You can within theism try T.E for theological problems, but not God of the gaps, since your objection can be put to your belief in return too.
If you want to attack T.E through science, then be my guest, at that point, a God of the gaps because irrelevant as an objection, since you are open to it one way or the other as well. You would have to object within the confines of evolution science and form there, the evidence is the best guide, you either be convinced or not, though I hope its the former and not the latter.
If you remember our last argument, I clearly said that I WAS NOT advocating for T.E. Only evolution.
If God chose? That is contingency on the highest degree. It is essentially the same as how an Arminian deals with predestination. That God looked through time, saw the outcome and THEN made a decision.
Here is your problem, you are taking the atheist definition of evolution and applying to it to T.E, are you okay?
Under the case of T.E, God didn;t saw the outcome, God willed the outcome. In this case evolution is not random at all, it is guided. So if God chooses man, he doesn't chooses it over a canary or a hippo, just because he liked to. T.E carries the full implications of theology, it means that man was in God's mind since forever, and he chose evolution as the mechanism to derive life and therefore come to a time when man comes on the scene and therefore God can appoint him as he so well pleases. more on this below but this just shows why you talking past me, you assume T.E to be God knows what but I am sure its a heresy in your opinion, if you knew T.E you wouldn't even make this objection.

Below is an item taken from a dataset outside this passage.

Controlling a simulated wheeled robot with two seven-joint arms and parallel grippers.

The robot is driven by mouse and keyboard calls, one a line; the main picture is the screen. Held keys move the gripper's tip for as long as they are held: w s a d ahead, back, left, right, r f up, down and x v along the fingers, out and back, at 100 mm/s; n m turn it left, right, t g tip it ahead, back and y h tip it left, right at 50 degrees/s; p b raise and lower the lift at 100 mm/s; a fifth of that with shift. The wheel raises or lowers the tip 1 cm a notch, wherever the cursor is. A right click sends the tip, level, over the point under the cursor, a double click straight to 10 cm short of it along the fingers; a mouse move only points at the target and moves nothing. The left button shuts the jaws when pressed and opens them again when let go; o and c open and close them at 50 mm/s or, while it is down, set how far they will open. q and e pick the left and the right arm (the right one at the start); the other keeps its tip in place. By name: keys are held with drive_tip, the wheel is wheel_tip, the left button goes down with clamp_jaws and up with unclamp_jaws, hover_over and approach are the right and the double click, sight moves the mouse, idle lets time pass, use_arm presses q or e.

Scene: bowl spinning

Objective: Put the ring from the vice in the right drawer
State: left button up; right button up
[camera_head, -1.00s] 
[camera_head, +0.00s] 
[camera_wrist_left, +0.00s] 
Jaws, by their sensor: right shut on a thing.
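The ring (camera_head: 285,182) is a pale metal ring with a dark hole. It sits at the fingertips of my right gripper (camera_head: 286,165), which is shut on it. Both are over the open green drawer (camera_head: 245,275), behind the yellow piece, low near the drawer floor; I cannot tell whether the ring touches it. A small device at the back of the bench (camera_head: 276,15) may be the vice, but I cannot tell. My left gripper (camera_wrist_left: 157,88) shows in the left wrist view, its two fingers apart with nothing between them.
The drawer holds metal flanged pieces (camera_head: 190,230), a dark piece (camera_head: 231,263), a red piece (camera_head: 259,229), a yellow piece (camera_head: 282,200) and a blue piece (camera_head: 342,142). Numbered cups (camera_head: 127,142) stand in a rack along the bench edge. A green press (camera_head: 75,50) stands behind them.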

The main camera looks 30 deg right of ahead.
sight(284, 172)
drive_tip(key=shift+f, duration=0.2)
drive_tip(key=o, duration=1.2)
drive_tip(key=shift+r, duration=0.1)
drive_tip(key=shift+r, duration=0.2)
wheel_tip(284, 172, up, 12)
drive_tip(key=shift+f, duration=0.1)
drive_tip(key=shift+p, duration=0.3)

I think you have assumed the wrong idea of "chose" here. My implication was not that God chose among all the possibilities that were within his range because of the evolutionary randomness. I meant that the possibilities are a result of God's purpose and will, of which evolution is only a vessel of deliverance. If man was in God's mind since eternity, then God always knew how it would come to man and his choosing of man. The only point is how God decided to do it. I fail to see any contingency here. In Guided evolution, how could God be contingent since he already knows the outcome, his will is the outcome and therefore he guides evolutionary processes. The possibilities are not shaped by randomness, but by God, that is why is it called guided evolution. I am not specifically T.E anymore, but I would certainly like to defend this against strawmen or misinformed ideas.